--- Start DATA SECTION ---
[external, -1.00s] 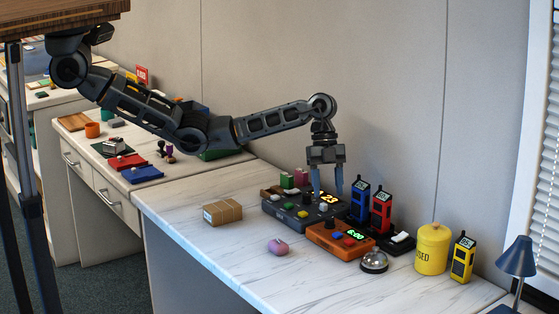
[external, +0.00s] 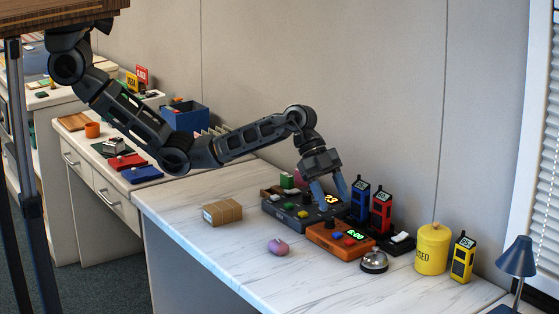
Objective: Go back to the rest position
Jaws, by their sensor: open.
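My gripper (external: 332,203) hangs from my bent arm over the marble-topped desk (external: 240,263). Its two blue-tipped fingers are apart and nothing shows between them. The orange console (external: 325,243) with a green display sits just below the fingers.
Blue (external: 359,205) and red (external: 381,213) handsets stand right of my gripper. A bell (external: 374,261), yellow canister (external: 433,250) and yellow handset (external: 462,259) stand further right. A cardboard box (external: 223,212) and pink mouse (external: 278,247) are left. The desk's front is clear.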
--- End DATA SECTION ---
--- Start DATA SECTION ---
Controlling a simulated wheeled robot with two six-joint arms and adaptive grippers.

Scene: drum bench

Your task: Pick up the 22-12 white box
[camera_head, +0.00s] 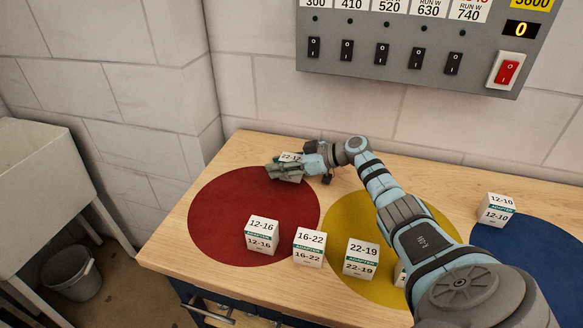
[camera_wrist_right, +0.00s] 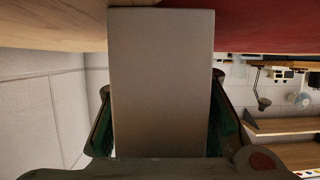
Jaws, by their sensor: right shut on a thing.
--- End DATA SECTION ---
> **EXERCISE OBJECTIVE**:
Transcribe only the lines from the line holding "[external, -1.00s]" through the line holding "Objective: Go back to the rest position", inclusive, without any of the pictures.

> **FINAL ANSWER**:
[external, -1.00s] 
[external, +0.00s] 
Objective: Go back to the rest position

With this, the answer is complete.